Listed entries:
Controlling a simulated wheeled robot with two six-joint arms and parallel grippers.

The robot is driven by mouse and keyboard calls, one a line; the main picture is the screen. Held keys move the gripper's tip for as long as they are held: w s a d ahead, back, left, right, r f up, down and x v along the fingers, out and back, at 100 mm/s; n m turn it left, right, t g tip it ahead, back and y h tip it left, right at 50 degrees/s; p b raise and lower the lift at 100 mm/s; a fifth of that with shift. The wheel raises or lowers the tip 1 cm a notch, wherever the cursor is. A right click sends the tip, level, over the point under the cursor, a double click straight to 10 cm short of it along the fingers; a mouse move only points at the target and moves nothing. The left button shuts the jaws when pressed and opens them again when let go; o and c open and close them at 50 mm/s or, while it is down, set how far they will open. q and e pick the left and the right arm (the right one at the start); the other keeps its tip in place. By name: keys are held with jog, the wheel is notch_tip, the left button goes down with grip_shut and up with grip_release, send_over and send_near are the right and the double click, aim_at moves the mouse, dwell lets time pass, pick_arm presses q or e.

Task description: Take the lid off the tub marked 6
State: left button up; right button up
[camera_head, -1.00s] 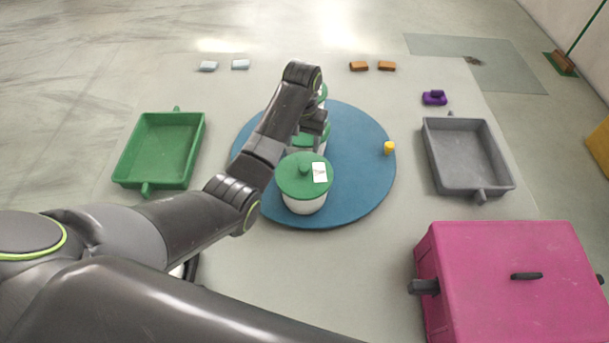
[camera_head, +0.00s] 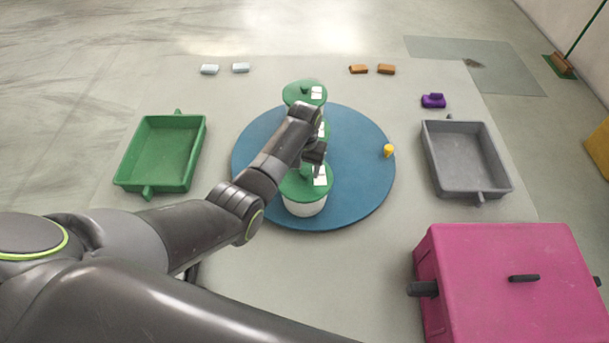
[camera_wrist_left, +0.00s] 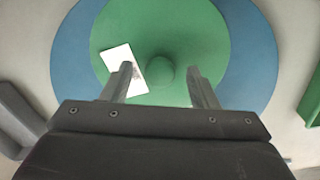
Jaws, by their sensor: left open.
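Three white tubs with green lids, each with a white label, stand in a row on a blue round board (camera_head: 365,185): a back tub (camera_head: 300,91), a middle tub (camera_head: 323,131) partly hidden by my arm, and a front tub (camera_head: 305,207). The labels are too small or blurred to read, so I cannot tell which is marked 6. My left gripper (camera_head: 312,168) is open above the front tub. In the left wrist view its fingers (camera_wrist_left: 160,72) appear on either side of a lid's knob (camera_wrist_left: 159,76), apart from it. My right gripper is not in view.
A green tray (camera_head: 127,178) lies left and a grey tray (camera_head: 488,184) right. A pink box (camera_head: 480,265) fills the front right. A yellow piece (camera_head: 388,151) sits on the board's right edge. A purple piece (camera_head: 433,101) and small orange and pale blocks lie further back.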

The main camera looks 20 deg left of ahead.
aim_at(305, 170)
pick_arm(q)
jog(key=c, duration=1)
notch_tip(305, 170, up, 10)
==
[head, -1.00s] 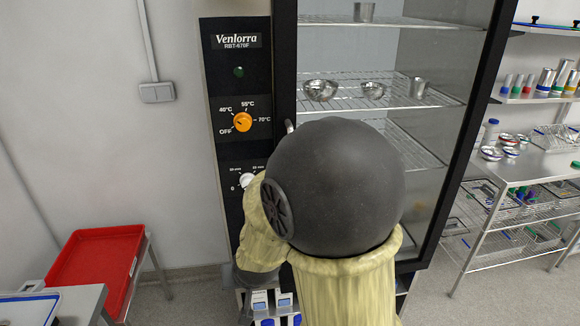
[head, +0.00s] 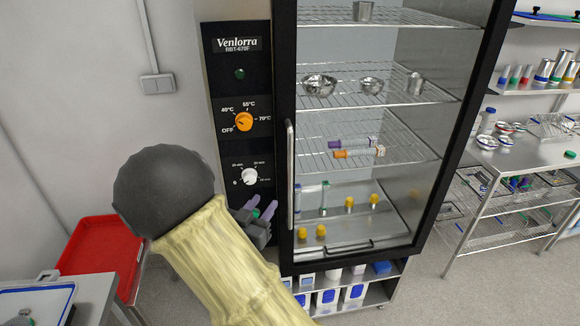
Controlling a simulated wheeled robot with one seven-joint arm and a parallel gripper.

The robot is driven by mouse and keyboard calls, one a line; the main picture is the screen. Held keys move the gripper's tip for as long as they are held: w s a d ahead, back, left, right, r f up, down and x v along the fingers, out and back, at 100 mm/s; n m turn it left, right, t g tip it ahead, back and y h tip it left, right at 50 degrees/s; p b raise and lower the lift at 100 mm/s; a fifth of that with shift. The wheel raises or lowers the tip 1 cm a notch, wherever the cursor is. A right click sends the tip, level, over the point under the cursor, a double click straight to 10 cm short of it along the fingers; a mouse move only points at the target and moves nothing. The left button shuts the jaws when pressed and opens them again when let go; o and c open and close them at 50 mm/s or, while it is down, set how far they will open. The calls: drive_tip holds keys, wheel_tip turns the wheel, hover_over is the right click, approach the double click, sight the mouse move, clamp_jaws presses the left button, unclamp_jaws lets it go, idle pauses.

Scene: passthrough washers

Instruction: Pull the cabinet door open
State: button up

What is required: Transcribe, word for word, every line from the line with "Scene: passthrough washers" to the line with "State: button up", inclusive, and output nothing else.

Answer:
Scene: passthrough washers

Instruction: Pull the cabinet door open
State: button up

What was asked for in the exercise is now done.